Nightmare Alley Is The Second Film Adaptation Of A Novel
The inspiration for Guillermo del Toro’s Nightmare Alley is a book of the same, published in 1946. The bleak commentary on the seedy inhabitants of show business - complete with slimy schemers, femme fatales, and all the classic elements of noir - is the debut novel and best known work of American writer William Lindsay Gresham.
Just a year after its release, Nightmare Alley was adapted into a film by Twentieth Century Fox starring Tyrone Power (whose daughter, Romina, appears in the upcoming reinterpretation) in the role now held by Bradley Cooper. Guillermo del Toro has described his new version as not a remake of the 1947 picture, but a “re-adaptation,” which may likely be from his reputation for darkness.

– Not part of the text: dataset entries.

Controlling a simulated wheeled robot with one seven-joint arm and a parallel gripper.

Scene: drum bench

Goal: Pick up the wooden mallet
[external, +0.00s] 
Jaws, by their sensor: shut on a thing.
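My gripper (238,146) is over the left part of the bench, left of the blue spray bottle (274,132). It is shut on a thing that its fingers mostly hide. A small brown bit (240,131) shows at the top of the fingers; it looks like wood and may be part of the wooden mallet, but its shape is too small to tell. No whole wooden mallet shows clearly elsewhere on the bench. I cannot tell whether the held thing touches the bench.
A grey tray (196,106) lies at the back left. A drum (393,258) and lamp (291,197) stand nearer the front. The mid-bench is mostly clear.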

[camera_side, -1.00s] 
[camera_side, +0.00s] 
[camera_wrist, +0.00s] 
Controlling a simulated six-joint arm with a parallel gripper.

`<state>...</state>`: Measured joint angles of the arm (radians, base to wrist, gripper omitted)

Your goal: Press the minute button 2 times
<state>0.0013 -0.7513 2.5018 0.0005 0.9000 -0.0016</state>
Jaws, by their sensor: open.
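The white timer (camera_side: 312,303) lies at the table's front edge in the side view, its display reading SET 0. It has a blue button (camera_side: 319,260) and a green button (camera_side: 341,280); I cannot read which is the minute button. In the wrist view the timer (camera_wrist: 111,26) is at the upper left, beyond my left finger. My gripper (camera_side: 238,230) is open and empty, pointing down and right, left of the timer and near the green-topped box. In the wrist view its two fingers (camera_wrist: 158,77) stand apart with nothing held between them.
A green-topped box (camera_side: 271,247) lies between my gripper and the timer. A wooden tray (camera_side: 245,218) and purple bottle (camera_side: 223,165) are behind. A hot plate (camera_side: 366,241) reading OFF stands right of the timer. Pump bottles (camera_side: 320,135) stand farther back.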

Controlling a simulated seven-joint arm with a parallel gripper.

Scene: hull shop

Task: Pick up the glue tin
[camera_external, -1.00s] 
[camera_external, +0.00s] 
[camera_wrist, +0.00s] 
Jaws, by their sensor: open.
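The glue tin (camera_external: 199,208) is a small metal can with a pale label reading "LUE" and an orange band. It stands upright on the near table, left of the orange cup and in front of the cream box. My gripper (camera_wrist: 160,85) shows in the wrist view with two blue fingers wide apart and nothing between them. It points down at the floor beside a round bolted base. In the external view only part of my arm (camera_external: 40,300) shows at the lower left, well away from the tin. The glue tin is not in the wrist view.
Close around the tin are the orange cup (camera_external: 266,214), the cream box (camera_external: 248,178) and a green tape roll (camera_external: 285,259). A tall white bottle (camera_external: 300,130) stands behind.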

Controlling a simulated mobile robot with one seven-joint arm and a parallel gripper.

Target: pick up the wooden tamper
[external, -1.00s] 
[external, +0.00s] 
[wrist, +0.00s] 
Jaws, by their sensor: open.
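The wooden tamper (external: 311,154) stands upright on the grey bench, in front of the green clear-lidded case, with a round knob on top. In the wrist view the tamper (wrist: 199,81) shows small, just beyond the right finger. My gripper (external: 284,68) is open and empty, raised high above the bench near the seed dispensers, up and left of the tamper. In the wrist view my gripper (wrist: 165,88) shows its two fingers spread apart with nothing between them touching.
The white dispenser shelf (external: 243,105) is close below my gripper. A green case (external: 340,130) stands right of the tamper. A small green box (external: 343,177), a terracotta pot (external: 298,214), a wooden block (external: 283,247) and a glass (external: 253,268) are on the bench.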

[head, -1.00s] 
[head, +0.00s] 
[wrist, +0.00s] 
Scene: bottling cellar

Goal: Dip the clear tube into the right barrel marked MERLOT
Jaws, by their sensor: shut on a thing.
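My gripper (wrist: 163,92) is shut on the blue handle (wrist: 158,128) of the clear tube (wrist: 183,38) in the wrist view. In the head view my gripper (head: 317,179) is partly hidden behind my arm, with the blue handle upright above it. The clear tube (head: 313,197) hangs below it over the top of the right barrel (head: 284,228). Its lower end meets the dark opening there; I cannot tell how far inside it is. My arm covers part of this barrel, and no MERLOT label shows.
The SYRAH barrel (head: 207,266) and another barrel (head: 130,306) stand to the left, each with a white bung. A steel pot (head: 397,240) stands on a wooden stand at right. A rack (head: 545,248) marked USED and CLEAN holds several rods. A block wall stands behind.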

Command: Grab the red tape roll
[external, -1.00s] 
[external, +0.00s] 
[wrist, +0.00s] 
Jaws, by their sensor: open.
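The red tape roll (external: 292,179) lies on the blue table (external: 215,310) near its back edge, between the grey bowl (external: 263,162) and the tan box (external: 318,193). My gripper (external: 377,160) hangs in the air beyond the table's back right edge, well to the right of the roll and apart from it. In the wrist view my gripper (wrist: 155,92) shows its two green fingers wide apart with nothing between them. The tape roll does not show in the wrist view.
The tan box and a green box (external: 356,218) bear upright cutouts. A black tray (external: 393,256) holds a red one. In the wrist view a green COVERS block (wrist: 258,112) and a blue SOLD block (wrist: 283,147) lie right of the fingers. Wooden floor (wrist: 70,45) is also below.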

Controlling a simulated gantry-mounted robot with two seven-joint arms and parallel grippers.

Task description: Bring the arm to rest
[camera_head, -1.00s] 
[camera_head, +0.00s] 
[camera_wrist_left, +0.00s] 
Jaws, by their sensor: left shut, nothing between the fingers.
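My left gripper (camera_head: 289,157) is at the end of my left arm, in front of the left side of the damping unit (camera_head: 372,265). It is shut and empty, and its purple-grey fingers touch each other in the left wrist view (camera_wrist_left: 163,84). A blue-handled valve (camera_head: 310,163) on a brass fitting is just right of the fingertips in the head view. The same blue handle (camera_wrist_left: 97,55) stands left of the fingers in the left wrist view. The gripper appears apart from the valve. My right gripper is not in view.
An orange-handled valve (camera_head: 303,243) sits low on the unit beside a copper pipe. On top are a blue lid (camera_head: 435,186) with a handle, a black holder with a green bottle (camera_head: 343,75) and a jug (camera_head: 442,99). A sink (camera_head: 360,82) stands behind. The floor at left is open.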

Nightmare Alley Will Be Rated R, According to Guillermo Del Toro
If there was any question of just how dark Nightmare Alley could be, Guillermo del Toro has already made sure to set that record straight. While speaking to Collider in promotion of Scary Stories to Tell in the Dark, he mentioned how he had been a fan of the William Lindsay Gresham’s novel since the early ’90s. When asked if the film would be rated R, he assured that “double-R” would be a more fitting rating for the noir when he was a done.
While there likely should not have been any question of an R-rating for a traditional film noir from Guillermo del Toro, his promise does come with much reassurance, nonetheless. With the exception of Hellboy, I have always preferred his darker, more adult stories, such as Pan’s Labyrinth or The Devil’s Backbone, believing them to match up with his vision more smoothly than his lighter efforts. That being said, with its mega-talented cast and heavy source material, it appears that we may be in for yet another Del Toro masterpiece with Nightmare Alley.